After seven years of hands-on experience, I realised I had grown everything I could from one environment. I needed new perspectives new cultures, new industries, new challenges. That’s when I decided to pursue my Master’s in Management at Oxford Brookes University.
The shift from constant work to classroom life was difficult at first. I was used to being on my feet, solving problems, and taking decisions every day. Sitting in lectures felt strange. But I kept learning and after one month, I started craving hands-on exposure again. That’s why I joined Sainsbury’s part-time. I wanted to understand the UK retail food market, customer behaviours, and product placement in a global setting. I observed fast-selling items, tried them myself, and began learning what British customers prefer.
My university assignments gave me opportunities to think deeply about sustainability and innovation.
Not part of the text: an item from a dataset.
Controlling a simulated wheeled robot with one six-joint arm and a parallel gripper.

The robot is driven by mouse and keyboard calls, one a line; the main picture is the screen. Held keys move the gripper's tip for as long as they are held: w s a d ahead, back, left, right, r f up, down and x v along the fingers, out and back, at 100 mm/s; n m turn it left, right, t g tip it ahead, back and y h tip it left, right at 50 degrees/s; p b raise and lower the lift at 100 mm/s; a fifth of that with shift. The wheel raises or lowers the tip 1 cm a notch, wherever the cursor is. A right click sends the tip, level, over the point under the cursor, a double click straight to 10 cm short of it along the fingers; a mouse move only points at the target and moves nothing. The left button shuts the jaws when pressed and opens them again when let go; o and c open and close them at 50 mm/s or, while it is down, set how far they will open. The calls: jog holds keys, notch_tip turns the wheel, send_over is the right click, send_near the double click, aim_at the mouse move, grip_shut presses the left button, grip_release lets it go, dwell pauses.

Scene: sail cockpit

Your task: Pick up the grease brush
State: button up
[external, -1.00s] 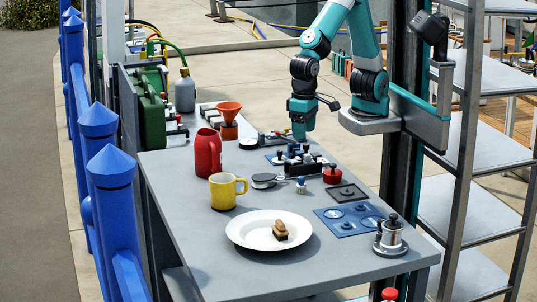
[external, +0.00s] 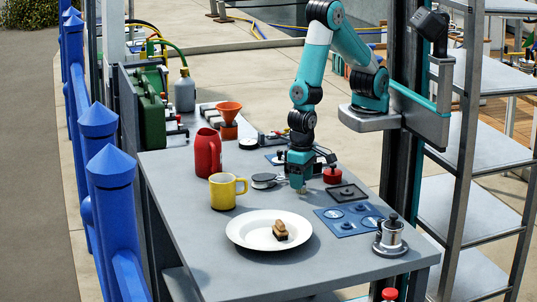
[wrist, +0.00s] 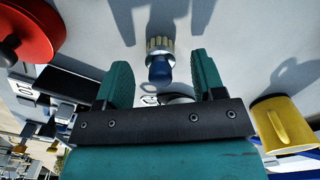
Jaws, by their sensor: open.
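The grease brush looks like a small piece with a blue knob and a pale bristled ring; in the wrist view the brush (wrist: 160,48) lies between and just beyond my open fingers. My gripper (external: 299,178) points down over the table, right above the brush's spot; its fingers also show in the wrist view (wrist: 163,76). In the external view my gripper hides most of the brush. The jaws are apart, with gaps to the brush on both sides in the wrist view.
A red pot (external: 333,174), a black square plate (external: 348,194), and a blue panel (external: 350,219) lie to the right.

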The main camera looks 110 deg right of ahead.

I chose to study Nestlé’s regenerative agriculture project and design a startup business for my final project. These tasks aligned perfectly with my long-term goals: creating an organic food export company that supports farmers, uplifts quality, and reaches global markets.
Now, I’m not just a food producer or retail worker I’m a builder of sustainable futures. I want to work with companies like HelloFresh, Nestlé, Alpro, or Innocent Drinks, because I don’t just seek experience I seek contribution. I want my work to mean something for the farmer, the customer, and the planet.
More than anything, I believe that the food industry holds the power to solve real problems poverty, health, sustainability and I want to be part of the solution, from the soil to the shelf.
What began in a kitchen has grown into a mission to lead with purpose, feed with heart, and this isn’t just my profession, it’s my purpose I live for. Every step I take is for quality, dignity, and a sustainable future.